Libyans were also angered at the fact that, despite the regime's repeated promises of reform, there was no serious effort to really open up on the political front. While Qaddafi's son Saif Al-Islam engaged in some reform initiatives related to governance and human rights, these were primarily propaganda efforts, carefully crafted to convince the rest of the world that Libya really was changing. Although there was some loosening, and although people were given space to criticize the formal institutions of state, Libyans were still frightened to speak out against the Leader, his family and the upper echelons of the regime. Grim-faced security agents still skulked around corners and uniformity was still the name of the game. It was not by chance that the doors, shutters and window frames of all publicly owned properties were still painted the standard shade of regulation green – the colour of Qaddafi's 1969 revolution.

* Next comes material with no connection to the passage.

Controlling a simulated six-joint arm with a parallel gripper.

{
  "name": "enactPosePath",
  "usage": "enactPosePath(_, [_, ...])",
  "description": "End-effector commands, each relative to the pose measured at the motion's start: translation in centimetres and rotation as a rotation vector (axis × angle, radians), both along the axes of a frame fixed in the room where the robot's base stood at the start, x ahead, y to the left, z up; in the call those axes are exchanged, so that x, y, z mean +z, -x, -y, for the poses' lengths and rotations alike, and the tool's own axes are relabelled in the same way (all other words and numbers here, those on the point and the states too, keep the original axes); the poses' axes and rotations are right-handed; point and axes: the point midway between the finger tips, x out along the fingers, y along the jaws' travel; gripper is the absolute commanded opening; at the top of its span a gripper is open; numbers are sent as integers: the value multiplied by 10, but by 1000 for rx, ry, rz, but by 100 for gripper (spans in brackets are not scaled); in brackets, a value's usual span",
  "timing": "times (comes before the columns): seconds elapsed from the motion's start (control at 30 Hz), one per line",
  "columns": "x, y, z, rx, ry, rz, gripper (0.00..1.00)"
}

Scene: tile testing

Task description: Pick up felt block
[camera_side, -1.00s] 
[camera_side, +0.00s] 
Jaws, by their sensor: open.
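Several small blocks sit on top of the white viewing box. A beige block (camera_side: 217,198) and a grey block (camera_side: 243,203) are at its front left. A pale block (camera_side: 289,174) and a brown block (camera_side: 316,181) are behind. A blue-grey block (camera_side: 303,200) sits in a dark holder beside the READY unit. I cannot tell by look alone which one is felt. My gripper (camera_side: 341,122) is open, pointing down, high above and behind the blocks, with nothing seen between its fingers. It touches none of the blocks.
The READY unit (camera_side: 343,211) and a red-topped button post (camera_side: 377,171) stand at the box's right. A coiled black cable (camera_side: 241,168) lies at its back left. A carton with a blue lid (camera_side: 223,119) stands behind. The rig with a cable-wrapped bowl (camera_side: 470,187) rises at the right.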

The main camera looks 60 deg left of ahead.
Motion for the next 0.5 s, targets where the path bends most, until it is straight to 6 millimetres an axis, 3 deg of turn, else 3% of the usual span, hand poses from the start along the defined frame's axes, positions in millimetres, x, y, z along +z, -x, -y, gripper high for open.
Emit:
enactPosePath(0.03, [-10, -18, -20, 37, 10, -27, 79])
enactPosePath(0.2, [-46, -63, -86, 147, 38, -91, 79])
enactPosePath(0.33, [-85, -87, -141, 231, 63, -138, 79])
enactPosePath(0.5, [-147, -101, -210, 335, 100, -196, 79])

Moreover, one could never forget who was boss. Garish giant portraits of Qaddafi in various poses still stared out from public buildings, street corners and public spaces. Revolutionary slogans, many of them taken from the Green Book, were hung all over Tripoli. The Brother Leader was everywhere, in one guise or another – something that contributed to the city's slightly surreal quality. In fact, the whole atmosphere remained utterly stultified. It was near impossible to get hold of copies of local newspapers, let alone the foreign press, and most of the city's bookshops were stocked with little more than dusty volumes spouting regime propaganda. Internet cafés had sprung up, offering some window to the outside world; but these were carefully monitored by the regime, so that their most common use (for those who could afford it) was for some online flirtation. Although the sanctions had been lifted, Tripoli still seemed somehow introverted and at one remove from the rest of the world.